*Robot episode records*
[Begin]

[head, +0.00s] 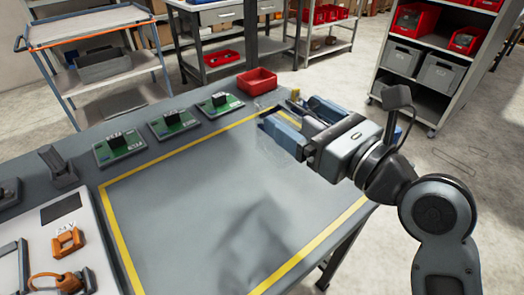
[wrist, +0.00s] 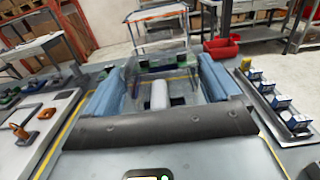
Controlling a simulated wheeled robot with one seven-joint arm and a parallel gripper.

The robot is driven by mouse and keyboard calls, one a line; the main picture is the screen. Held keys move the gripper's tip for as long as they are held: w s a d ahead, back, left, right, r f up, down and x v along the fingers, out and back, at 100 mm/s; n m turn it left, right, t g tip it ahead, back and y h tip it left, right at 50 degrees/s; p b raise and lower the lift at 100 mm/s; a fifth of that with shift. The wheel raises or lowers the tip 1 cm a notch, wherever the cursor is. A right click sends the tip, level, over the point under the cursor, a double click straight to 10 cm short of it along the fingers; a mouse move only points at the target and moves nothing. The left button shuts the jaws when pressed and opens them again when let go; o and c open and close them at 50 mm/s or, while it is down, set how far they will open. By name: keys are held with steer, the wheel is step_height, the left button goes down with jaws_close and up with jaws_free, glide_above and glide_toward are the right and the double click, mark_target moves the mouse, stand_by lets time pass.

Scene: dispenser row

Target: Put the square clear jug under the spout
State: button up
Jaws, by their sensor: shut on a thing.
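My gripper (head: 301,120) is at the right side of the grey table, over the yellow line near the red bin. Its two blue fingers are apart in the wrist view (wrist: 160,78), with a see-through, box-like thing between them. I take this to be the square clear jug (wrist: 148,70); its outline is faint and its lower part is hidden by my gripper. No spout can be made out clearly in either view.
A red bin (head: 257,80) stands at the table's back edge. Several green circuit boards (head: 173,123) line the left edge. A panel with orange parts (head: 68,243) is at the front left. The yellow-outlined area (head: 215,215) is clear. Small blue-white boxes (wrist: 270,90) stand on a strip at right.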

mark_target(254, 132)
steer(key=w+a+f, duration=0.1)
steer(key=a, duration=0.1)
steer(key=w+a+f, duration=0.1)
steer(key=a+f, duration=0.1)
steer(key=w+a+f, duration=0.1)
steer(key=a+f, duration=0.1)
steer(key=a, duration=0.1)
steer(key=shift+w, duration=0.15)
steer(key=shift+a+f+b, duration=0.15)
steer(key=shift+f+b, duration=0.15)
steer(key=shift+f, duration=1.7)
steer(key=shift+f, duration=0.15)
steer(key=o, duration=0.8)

[End]
[Begin]

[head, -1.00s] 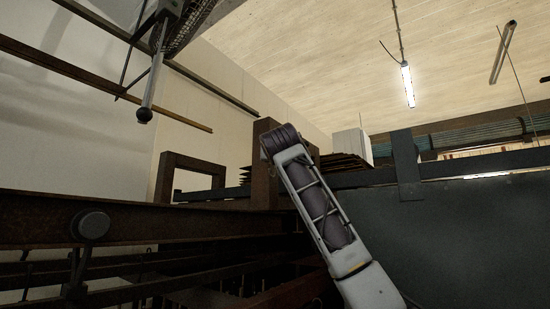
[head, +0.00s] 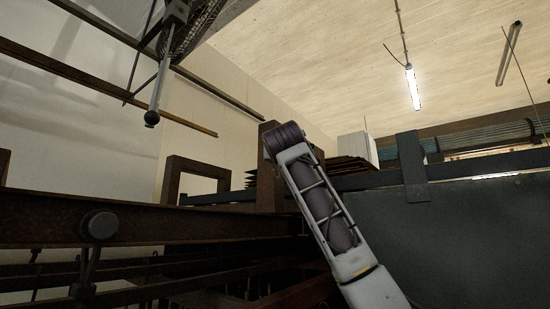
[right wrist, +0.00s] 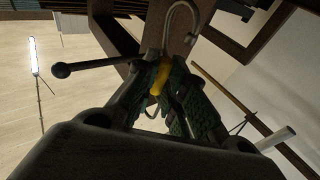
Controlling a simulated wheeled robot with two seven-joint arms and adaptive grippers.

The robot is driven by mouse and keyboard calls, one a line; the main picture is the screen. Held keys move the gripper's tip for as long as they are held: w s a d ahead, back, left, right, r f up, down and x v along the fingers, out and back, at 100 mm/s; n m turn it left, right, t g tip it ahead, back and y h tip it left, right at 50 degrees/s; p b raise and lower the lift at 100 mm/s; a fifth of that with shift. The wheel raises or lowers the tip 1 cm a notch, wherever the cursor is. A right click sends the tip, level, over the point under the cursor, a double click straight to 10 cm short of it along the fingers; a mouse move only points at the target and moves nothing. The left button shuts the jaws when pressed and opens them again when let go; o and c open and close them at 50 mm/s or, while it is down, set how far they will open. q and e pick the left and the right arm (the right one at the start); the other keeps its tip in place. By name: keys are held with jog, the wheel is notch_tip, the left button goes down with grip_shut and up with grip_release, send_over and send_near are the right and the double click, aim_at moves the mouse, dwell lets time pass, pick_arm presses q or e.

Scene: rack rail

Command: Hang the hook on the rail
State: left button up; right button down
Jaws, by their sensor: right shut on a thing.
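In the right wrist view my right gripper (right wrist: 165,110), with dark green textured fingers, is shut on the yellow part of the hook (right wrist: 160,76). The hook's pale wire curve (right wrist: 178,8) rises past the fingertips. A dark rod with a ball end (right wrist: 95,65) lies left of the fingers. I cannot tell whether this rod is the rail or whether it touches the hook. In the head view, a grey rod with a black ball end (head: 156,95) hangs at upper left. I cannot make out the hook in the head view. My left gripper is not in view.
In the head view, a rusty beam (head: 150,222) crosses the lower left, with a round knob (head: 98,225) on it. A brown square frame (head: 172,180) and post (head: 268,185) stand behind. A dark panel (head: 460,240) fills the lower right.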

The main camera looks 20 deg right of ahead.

[End]
[Begin]

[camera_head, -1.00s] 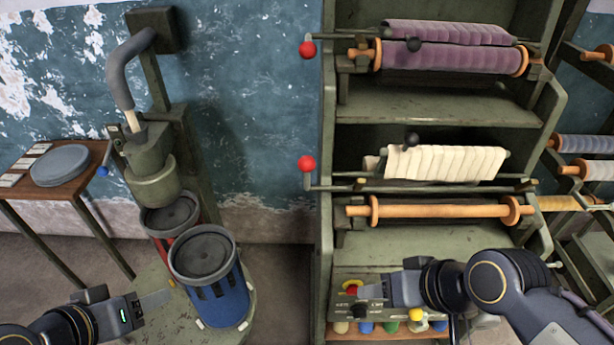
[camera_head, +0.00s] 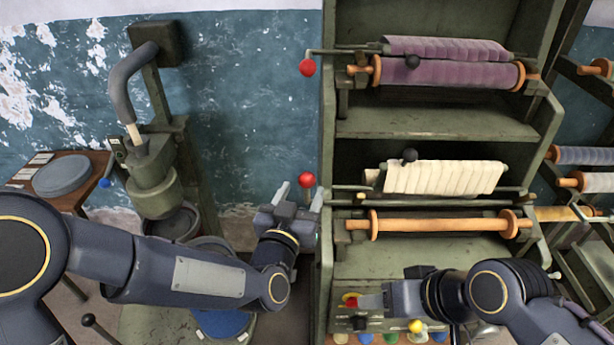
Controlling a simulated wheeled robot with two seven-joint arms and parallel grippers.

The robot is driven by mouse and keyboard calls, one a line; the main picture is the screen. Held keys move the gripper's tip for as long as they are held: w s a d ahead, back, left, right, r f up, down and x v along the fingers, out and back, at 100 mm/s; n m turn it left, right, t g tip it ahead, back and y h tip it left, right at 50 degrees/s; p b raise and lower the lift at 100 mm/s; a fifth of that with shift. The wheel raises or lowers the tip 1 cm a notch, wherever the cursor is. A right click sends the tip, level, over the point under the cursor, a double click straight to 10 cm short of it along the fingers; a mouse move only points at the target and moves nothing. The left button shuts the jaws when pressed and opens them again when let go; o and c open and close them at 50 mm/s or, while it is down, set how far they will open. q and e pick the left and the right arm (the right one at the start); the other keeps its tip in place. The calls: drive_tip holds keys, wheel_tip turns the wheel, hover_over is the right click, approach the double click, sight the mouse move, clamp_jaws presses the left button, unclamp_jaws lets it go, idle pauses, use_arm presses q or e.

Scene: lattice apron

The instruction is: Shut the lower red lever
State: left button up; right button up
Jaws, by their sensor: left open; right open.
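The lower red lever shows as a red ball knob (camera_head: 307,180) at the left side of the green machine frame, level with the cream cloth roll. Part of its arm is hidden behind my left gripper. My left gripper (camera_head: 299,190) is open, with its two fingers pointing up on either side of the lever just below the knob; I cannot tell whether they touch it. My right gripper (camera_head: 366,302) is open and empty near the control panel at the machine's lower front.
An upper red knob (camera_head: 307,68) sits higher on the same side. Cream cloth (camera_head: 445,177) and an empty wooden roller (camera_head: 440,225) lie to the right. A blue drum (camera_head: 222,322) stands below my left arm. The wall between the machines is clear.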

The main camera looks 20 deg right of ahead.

[End]

*INSTRUCTION*
Copy every line from the records above that contains the word "wheeled".

*WRITTEN ANSWER*
Controlling a simulated wheeled robot with one seven-joint arm and a parallel gripper.
Controlling a simulated wheeled robot with two seven-joint arms and adaptive grippers.
Controlling a simulated wheeled robot with two seven-joint arms and parallel grippers.

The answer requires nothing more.